CARL CANNON: Mr. President, I have news for you.

When a president campaigns for his sweeping new law while claiming repeatedly that it won’t impact those who already have health insurance—and this turns out to be utterly false—that is news.

When the same president repeatedly assures voters who already have insurance that they can keep their doctors—and wins re-election while stressing this fallacious claim—that is news.

When it turns out that the federal government, despite a three-year rollout, isn’t competent enough to provide the service it is making people purchase – yes, that is news. If it keeps happening in the future, sorry, Mr. President, that is news.

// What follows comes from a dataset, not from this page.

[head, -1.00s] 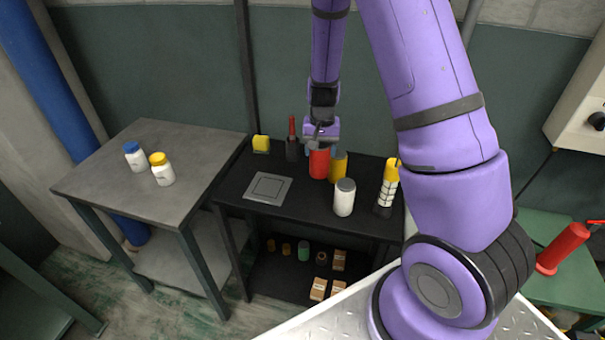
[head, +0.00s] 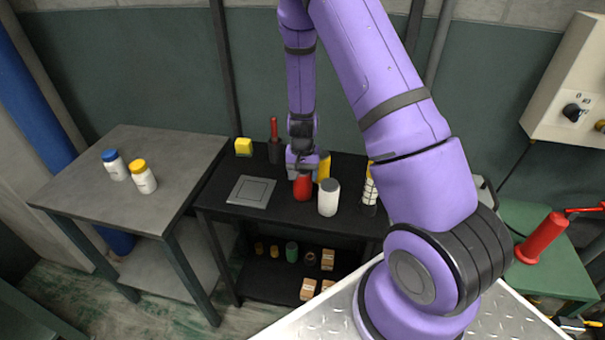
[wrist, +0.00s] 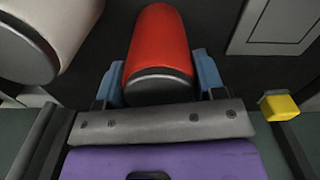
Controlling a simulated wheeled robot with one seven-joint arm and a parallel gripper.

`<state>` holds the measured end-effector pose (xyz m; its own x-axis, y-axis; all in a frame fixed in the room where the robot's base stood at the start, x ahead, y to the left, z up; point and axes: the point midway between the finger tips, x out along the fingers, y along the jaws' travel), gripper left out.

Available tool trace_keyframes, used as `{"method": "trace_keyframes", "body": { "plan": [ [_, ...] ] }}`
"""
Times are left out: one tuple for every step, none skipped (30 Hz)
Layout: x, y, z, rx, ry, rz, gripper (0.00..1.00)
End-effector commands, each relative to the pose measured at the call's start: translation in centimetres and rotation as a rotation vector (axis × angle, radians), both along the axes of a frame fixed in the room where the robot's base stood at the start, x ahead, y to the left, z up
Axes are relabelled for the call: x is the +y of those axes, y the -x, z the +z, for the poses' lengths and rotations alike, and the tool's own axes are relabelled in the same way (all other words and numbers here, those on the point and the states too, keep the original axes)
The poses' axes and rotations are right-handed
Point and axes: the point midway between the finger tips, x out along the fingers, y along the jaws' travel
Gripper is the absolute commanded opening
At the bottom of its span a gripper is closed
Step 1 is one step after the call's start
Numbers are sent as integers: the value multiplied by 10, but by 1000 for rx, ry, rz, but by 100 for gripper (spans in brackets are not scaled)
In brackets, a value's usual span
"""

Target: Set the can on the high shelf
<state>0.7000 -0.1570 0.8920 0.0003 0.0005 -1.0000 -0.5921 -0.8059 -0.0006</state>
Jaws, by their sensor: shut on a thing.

When the president states that 7.1 million Americans signed up via the government-run health care exchanges because of his own selfless efforts and those of his allies—but his administration claims it has no idea how many of those people enrolled because their private sector plans were canceled—that is news.

When respected third party organizations estimate that between two-thirds and three-fourths of those who bought the government plan did so because their previous plan was canceled due to the Affordable Care Act—that is also news.

Anecdotal evidence is cited by advocates on both sides of Obamacare, and when those anecdotes are true, they are certainly relevant to the conversation. So when the president relates the accounts of Americans who consider this law a godsend, that shouldn’t be taken lightly. But those testimonials flow both ways. Obama took no questions from the press in the Rose Garden, despite modern journalism being a two-way conversation. And one veteran White House correspondent, RealClearPolitics’ Alexis Simendinger, received a terse tweet in response to her story about the president’s event.

“Yet I’m one of those signups and I think the law is terrible,” it read. “Cancelled. Premium up. Deductible up. Lost access to doctor.”

And, yes, that is news, too.

Indeed it is.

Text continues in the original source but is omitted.